§ **WORK TO COMPLETE**
Within the material below, locate the line with "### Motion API" and the line with "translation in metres", then return those two lines and all lines between them, exactly as written.

§ **EXERCISE MATERIALS**
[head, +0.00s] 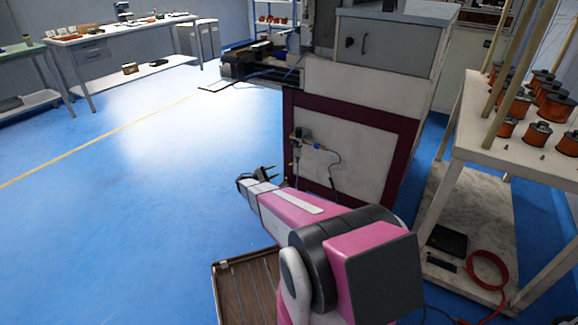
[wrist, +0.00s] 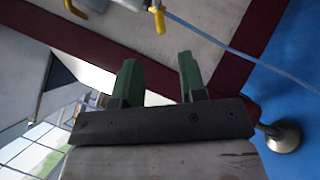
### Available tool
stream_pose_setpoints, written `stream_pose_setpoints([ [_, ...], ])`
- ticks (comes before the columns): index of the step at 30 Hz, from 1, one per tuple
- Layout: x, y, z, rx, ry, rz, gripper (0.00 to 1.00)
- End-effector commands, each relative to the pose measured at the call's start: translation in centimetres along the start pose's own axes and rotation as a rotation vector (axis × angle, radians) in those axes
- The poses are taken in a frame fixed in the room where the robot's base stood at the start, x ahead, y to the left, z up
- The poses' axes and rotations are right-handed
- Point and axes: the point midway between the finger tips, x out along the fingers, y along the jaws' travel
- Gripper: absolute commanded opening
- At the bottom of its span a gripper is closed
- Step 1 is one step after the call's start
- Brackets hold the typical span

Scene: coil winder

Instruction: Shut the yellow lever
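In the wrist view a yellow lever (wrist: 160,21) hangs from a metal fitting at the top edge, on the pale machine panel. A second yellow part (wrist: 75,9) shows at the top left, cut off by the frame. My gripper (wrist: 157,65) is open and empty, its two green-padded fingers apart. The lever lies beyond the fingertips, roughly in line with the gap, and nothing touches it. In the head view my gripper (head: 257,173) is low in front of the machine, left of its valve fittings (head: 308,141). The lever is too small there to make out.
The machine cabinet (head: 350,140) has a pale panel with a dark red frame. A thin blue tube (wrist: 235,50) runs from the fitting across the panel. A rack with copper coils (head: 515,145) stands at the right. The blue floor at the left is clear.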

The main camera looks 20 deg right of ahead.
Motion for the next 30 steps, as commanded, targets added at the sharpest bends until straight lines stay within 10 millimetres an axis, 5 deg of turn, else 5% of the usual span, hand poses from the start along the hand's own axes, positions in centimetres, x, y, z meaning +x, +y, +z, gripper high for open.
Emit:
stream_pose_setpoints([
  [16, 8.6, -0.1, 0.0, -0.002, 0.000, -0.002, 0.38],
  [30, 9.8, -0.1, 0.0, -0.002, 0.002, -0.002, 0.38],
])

--

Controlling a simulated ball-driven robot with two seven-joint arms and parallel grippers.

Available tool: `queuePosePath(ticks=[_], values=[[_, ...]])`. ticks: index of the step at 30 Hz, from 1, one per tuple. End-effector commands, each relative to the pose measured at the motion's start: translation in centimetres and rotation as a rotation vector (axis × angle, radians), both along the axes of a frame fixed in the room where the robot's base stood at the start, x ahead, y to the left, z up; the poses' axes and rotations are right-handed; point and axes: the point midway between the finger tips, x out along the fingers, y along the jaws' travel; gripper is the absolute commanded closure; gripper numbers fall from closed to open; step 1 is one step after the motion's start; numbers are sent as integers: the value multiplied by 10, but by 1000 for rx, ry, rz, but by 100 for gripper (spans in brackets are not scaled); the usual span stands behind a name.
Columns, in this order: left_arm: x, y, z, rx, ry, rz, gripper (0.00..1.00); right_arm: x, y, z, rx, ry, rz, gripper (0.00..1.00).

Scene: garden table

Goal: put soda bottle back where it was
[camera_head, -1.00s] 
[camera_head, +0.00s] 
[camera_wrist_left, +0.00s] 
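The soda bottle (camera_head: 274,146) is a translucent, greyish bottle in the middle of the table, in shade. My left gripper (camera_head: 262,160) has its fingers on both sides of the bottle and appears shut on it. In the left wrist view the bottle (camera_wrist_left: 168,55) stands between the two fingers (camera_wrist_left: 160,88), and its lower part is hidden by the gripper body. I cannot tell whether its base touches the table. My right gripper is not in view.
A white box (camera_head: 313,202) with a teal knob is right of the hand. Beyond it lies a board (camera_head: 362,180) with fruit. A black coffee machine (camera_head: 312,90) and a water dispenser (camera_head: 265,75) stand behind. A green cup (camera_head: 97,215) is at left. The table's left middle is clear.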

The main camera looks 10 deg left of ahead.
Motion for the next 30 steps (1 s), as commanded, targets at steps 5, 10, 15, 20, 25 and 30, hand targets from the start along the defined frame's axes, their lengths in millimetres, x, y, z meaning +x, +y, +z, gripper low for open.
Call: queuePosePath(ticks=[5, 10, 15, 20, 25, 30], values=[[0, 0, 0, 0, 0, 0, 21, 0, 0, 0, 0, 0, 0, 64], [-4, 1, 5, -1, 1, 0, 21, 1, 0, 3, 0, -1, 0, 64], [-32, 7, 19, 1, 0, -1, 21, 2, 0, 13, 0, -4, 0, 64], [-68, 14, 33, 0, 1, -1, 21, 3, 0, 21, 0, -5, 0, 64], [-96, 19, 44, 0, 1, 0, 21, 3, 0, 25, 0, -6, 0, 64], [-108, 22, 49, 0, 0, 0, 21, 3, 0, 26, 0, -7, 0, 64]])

--

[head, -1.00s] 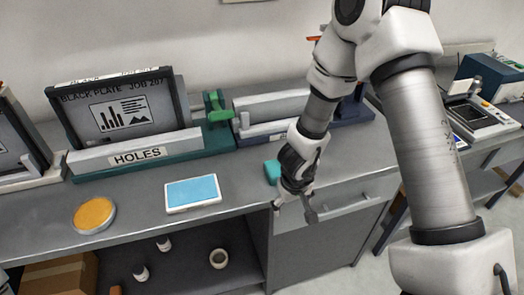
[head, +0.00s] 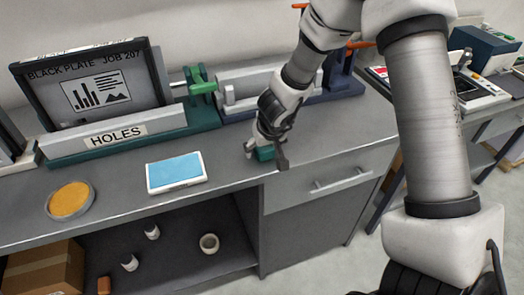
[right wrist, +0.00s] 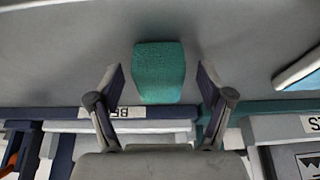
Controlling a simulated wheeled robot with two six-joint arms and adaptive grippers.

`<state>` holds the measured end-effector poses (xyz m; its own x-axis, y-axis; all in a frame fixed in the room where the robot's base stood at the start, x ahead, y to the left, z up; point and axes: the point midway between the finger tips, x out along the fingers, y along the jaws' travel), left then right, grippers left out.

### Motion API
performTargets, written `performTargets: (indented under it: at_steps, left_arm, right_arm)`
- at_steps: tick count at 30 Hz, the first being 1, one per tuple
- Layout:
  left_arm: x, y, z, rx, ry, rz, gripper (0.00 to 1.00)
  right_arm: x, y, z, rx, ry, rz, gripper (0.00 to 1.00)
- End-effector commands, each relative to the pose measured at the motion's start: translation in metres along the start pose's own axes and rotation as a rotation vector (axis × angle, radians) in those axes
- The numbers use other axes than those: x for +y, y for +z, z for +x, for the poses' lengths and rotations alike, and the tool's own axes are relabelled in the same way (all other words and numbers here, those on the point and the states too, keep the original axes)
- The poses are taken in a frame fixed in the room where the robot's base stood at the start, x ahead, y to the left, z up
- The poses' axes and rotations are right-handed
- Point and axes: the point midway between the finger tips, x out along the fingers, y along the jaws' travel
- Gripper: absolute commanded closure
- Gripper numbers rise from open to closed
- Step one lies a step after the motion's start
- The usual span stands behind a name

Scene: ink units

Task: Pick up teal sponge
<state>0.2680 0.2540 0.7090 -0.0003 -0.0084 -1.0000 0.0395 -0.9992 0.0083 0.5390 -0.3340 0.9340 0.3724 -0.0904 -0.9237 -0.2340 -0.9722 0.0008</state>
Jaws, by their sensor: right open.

§ **TASK SOLUTION**
### Motion API
performTargets, written `performTargets: (indented under it: at_steps, left_arm, right_arm)`
- at_steps: tick count at 30 Hz, the first being 1, one per tuple
- Layout:
  left_arm: x, y, z, rx, ry, rz, gripper (0.00 to 1.00)
  right_arm: x, y, z, rx, ry, rz, gripper (0.00 to 1.00)
- End-effector commands, each relative to the pose measured at the motion's start: translation in metres along the start pose's own axes and rotation as a rotation vector (axis × angle, radians) in those axes

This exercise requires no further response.